* _Exercise aim_:
Repeat exactly the lines from the start of the entries below through the line containing "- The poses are". Omit the rest.

* _The data_:
----------------
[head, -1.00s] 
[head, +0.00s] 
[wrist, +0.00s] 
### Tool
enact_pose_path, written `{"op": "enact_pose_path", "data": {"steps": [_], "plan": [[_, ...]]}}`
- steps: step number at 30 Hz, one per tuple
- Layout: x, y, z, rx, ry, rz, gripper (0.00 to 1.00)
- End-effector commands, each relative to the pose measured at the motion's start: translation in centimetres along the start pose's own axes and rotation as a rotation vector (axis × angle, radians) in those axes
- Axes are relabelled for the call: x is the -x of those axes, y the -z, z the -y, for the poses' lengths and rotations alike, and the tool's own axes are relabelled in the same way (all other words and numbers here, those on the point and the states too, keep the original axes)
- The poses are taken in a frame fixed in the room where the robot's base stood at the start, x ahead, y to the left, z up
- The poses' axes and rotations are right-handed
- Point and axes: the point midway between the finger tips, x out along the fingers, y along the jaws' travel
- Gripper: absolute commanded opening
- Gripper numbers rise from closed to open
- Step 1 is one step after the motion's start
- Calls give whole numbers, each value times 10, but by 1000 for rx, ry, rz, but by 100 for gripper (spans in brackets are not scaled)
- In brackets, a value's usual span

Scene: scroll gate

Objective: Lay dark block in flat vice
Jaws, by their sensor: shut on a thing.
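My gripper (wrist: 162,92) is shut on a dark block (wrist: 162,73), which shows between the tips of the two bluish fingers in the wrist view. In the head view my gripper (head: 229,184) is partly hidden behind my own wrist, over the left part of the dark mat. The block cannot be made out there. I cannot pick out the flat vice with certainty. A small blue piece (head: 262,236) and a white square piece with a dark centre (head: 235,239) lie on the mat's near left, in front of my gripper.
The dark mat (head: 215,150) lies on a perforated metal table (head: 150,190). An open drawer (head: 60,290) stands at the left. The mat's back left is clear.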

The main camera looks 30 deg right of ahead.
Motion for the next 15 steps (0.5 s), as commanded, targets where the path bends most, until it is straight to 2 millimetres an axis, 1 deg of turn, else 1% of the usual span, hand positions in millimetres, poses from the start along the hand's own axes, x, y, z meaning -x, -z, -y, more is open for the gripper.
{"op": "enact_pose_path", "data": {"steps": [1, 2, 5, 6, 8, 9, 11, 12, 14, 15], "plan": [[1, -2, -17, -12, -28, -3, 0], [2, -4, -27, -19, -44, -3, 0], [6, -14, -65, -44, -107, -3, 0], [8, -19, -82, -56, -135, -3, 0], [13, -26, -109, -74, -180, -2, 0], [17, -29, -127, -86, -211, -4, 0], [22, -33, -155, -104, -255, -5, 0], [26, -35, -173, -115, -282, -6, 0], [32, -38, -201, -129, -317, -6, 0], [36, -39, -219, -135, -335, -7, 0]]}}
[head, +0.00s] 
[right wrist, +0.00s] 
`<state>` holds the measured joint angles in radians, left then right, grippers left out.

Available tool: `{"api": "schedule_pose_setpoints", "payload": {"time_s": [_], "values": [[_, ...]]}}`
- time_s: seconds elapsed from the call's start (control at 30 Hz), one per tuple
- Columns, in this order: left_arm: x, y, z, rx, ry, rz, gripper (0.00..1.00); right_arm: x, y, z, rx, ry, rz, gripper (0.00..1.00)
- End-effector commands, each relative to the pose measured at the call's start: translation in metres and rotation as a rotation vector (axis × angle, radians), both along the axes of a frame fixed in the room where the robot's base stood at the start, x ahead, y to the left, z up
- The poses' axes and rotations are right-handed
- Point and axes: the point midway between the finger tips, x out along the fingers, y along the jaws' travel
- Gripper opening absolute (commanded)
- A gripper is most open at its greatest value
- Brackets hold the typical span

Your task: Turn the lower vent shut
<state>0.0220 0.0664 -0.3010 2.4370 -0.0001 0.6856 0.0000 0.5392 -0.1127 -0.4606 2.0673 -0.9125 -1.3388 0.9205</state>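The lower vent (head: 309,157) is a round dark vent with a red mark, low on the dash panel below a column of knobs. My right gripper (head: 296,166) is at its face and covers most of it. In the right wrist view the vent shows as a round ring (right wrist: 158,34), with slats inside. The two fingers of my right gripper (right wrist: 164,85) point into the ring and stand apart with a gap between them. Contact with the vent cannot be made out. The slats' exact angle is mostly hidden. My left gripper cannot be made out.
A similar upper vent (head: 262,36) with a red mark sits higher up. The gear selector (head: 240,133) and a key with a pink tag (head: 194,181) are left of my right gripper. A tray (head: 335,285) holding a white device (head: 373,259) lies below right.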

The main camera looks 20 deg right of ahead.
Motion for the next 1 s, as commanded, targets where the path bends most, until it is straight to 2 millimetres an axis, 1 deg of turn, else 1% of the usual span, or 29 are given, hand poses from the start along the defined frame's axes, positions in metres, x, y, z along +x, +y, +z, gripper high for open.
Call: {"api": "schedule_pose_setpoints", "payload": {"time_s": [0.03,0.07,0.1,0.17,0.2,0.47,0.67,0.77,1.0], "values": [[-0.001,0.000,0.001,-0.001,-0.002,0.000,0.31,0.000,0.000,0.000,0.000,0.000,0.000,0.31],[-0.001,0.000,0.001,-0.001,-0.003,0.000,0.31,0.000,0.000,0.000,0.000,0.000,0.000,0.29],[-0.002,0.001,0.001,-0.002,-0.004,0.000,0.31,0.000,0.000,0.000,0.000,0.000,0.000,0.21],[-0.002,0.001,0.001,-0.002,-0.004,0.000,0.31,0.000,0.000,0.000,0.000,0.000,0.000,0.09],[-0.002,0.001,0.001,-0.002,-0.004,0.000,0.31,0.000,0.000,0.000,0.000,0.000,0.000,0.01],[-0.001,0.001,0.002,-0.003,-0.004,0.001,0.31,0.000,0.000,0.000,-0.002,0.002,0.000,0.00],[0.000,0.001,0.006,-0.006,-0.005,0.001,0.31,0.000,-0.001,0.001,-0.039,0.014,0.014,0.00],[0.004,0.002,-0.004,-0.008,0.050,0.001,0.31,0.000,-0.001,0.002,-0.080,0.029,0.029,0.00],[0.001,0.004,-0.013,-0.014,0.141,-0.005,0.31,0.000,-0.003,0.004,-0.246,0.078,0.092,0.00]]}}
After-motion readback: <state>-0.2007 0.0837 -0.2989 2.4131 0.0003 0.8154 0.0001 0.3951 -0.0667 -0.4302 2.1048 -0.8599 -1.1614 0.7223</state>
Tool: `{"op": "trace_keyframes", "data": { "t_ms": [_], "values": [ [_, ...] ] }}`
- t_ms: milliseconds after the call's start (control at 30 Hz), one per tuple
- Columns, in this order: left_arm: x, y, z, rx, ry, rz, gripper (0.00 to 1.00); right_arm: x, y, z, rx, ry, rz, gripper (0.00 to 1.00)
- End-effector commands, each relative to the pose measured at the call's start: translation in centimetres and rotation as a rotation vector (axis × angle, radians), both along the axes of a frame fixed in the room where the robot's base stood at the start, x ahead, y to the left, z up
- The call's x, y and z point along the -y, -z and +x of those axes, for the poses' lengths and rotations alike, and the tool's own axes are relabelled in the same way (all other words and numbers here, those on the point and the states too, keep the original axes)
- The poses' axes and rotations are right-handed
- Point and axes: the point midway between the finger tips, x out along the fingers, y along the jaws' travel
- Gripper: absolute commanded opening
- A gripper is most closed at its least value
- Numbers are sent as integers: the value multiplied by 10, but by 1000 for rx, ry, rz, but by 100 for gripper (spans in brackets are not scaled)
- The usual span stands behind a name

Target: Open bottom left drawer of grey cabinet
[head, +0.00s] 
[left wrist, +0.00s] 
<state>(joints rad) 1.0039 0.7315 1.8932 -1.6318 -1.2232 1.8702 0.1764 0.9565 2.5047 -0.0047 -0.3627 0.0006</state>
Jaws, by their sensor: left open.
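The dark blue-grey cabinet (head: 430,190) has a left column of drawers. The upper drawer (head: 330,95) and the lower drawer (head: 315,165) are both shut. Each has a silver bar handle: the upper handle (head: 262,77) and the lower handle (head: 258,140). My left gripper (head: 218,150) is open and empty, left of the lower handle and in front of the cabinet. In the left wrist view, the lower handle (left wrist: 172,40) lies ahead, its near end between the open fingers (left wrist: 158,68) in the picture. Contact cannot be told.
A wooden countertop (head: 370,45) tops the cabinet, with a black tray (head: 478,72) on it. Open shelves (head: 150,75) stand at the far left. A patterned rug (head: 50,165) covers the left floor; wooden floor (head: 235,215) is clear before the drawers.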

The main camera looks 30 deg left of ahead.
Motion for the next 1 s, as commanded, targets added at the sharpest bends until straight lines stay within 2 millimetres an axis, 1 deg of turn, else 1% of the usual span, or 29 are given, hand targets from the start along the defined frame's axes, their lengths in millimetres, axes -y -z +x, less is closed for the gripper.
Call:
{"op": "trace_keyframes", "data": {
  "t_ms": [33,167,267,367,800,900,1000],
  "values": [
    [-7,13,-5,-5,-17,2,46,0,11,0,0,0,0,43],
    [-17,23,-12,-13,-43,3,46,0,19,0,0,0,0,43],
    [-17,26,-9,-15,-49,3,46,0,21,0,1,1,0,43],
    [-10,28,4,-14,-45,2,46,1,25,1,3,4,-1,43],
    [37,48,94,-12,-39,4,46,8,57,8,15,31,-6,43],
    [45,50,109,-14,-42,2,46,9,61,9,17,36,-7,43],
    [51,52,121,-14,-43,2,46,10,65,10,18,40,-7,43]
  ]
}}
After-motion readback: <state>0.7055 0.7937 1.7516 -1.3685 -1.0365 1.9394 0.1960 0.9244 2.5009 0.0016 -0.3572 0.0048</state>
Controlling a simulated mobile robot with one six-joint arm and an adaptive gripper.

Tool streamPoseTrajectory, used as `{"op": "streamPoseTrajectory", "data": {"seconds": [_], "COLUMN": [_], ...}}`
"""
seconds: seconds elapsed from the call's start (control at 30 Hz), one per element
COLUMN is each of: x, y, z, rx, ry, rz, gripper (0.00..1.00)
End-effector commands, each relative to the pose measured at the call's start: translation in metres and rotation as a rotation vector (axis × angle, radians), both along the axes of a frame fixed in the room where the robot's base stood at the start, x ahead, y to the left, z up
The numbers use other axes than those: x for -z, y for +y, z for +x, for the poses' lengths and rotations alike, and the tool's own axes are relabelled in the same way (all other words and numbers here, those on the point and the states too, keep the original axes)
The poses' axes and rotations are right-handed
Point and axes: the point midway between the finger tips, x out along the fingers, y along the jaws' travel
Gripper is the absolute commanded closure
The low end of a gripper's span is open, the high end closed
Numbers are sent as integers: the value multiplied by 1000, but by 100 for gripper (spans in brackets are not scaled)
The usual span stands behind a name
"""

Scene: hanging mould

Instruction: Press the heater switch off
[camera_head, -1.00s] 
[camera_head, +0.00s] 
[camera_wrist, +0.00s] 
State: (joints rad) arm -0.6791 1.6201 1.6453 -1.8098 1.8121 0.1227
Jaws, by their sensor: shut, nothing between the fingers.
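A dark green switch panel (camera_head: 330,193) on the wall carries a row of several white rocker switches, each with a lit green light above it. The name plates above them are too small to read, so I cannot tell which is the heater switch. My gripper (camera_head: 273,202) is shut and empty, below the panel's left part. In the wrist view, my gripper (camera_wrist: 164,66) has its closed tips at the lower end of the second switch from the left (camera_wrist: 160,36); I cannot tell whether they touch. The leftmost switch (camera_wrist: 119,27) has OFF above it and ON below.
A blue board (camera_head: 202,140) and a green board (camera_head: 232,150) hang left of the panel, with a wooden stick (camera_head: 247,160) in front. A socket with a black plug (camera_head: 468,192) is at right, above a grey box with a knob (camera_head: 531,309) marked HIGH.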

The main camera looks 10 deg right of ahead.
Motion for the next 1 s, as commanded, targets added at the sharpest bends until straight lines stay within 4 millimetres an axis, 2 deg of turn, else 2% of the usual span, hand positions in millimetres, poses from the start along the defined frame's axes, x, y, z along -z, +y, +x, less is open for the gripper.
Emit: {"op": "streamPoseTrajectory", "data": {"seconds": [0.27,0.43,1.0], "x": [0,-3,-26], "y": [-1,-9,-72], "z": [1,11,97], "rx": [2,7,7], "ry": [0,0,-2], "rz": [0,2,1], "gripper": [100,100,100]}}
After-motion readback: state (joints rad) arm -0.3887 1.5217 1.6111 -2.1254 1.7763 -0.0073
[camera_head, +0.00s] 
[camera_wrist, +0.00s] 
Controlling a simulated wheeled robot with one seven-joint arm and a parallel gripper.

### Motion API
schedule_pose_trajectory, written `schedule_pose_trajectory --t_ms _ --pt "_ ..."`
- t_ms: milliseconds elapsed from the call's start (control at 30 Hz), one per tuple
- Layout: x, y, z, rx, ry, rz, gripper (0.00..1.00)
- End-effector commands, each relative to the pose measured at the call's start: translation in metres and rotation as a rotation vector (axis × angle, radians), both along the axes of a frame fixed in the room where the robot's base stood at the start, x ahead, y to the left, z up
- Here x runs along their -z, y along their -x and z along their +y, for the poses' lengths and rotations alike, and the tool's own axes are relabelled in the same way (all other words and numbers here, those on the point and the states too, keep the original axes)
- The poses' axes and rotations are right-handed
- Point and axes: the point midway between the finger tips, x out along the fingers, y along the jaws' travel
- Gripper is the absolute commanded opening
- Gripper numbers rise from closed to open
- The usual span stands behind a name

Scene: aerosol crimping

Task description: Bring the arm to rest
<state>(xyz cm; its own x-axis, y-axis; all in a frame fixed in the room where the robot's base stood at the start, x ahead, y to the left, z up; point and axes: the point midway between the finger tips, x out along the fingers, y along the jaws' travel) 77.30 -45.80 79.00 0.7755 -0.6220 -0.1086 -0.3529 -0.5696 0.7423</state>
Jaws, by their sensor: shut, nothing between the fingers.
----------------
* _Finished task_:
[head, -1.00s] 
[head, +0.00s] 
[wrist, +0.00s] 
### Tool
enact_pose_path, written `{"op": "enact_pose_path", "data": {"steps": [_], "plan": [[_, ...]]}}`
- steps: step number at 30 Hz, one per tuple
- Layout: x, y, z, rx, ry, rz, gripper (0.00 to 1.00)
- End-effector commands, each relative to the pose measured at the motion's start: translation in centimetres along the start pose's own axes and rotation as a rotation vector (axis × angle, radians) in those axes
- Axes are relabelled for the call: x is the -x of those axes, y the -z, z the -y, for the poses' lengths and rotations alike, and the tool's own axes are relabelled in the same way (all other words and numbers here, those on the point and the states too, keep the original axes)
- The poses are taken in a frame fixed in the room where the robot's base stood at the start, x ahead, y to the left, z up

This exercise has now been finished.